Using a group of heterogenous sensors allows an electronic device to capture the reflectance intensity of an object at several wavelengths or wavelength ranges over which the group of heterogenous sensors operate (the operating range of the heterogenous sensors). Yet a given electronic device may carry only a finite number of sensors, and it thus cannot capture the full spectral signature of the object.

It is desirable to obtain the reflectance intensity at a wavelength (or wavelength range) outside of the operating range of the heterogenous sensors implemented in an electronic device. Embodiments of the invention relate reflectance intensity between heterogenous sensors to predict the reflectance intensity at another wavelength. While examples/embodiments herein describe predicting reflectance intensity at a wavelength, embodiments also apply to predicting reflectance intensity at a wavelength range, based on reflectance intensity data collected by heterogenous sensors operating at a set of wavelengths and/or wavelength ranges. For simplicity of explanation, operating wavelength examples are discussed herein but embodiments of the invention are applicable to collected reflectance intensity data at different operating ranges or at a mix of different operating wavelengths and wavelength ranges to predict reflectance intensity at another wavelength or wavelength range.

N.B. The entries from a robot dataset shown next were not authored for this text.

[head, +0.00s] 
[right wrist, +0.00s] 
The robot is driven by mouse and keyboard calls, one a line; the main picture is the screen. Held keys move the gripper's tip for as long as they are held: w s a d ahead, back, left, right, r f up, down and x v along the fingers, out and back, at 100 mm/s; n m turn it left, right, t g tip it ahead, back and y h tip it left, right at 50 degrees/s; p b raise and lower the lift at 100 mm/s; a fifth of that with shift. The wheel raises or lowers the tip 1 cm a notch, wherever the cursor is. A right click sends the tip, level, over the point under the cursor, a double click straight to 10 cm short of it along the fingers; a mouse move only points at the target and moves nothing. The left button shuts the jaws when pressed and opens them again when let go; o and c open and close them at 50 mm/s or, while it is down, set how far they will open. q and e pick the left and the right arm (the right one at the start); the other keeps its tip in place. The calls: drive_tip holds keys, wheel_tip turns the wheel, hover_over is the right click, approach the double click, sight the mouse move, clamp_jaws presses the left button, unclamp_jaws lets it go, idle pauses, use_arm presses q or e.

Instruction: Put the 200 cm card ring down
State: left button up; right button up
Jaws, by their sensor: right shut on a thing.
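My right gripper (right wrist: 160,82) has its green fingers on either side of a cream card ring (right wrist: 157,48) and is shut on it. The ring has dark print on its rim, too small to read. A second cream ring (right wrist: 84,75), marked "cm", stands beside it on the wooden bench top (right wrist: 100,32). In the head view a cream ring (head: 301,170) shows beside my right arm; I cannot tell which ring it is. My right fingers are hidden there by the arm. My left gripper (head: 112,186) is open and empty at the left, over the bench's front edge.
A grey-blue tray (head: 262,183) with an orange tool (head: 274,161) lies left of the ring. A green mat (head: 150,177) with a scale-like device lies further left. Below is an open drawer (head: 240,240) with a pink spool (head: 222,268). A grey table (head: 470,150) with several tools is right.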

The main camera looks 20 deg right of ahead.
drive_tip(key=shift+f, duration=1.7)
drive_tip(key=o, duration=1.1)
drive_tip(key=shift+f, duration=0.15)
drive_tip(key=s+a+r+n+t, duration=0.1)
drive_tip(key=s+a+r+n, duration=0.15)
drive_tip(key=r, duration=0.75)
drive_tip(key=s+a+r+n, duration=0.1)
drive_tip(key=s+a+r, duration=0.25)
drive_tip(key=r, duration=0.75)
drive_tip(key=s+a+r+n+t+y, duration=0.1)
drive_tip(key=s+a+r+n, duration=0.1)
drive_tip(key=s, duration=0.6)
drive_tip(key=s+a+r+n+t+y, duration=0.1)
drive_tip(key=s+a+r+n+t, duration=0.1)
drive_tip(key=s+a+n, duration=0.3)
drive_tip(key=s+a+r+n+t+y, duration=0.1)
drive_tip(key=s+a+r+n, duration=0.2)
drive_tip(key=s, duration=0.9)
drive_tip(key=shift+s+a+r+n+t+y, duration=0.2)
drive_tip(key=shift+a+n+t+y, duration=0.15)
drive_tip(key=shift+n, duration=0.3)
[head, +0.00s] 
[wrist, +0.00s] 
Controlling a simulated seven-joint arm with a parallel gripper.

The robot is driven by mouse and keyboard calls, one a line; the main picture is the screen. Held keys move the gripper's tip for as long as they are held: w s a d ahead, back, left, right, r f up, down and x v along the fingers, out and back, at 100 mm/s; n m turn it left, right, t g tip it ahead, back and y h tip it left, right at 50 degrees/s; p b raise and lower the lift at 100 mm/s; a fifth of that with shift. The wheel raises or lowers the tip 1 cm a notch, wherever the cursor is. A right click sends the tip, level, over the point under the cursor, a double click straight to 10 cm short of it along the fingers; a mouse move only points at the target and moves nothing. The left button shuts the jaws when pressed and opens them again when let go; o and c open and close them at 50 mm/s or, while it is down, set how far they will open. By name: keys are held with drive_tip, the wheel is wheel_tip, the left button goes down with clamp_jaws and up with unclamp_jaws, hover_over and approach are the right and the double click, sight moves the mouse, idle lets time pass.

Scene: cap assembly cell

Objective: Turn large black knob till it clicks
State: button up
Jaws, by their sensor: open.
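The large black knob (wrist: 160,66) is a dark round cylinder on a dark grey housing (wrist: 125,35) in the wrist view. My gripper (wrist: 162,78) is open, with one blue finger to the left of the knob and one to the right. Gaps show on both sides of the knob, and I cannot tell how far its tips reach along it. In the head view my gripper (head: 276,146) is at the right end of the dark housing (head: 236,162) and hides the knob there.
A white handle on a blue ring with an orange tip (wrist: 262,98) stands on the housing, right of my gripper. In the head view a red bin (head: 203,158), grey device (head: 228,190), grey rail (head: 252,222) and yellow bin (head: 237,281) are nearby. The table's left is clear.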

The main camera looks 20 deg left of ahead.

Some embodiments predict a reflectance intensity in localization and mapping applications or applications for which a three-dimensional (3D) point cloud is constructed. A 3D point cloud (also referred to as point cloud, point cloud map, or simply map) is a set of data points representing a physical region (also referred to as space). The points of a point cloud may represent a 3D object in the physical region. Each point position may be represented by a set of Cartesian coordinates (x, y, z). The reflectance intensity of a point in a point cloud may be represented by a tuple, which includes a reflectance intensity and a wavelength through which the reflectance intensity is obtained by a sensor. In some embodiments, based on a set of known [intensity, wavelength] tuples for a point (optionally including neighboring points) collected from heterogenous sensors, the reflectance intensity at a different wavelength (the wavelength being outside of the operating wavelength of the heterogenous sensors) may be predicted, as shown at reference. Tuple, as used herein, represents a finite ordered list of multiple elements where the element number may be used to refer the tuple type. For example, [intensity, wavelength] is a two-tuple (2-tuple).

For example, an electronic device may perform localization and mapping using LiDAR sensors through two previously mapped physical regions, the first of which was mapped with LiDAR sensors and the second of which was mapped with a camera sensor. The electronic device implements LiDAR sensors but not a camera sensor. The electronic device uses intensity information from LiDAR sensors to aid localization in the first physical region. In the second physical region, without the camera sensor, the electronic device may continue to use intensity information to support localization by converting the LiDAR produced intensities to intensities that would have been produced with the camera sensor, where the predicted intensities are at the camera sensor operating wavelength, which is outside of the operating wavelength of the LiDAR sensors that is currently implemented.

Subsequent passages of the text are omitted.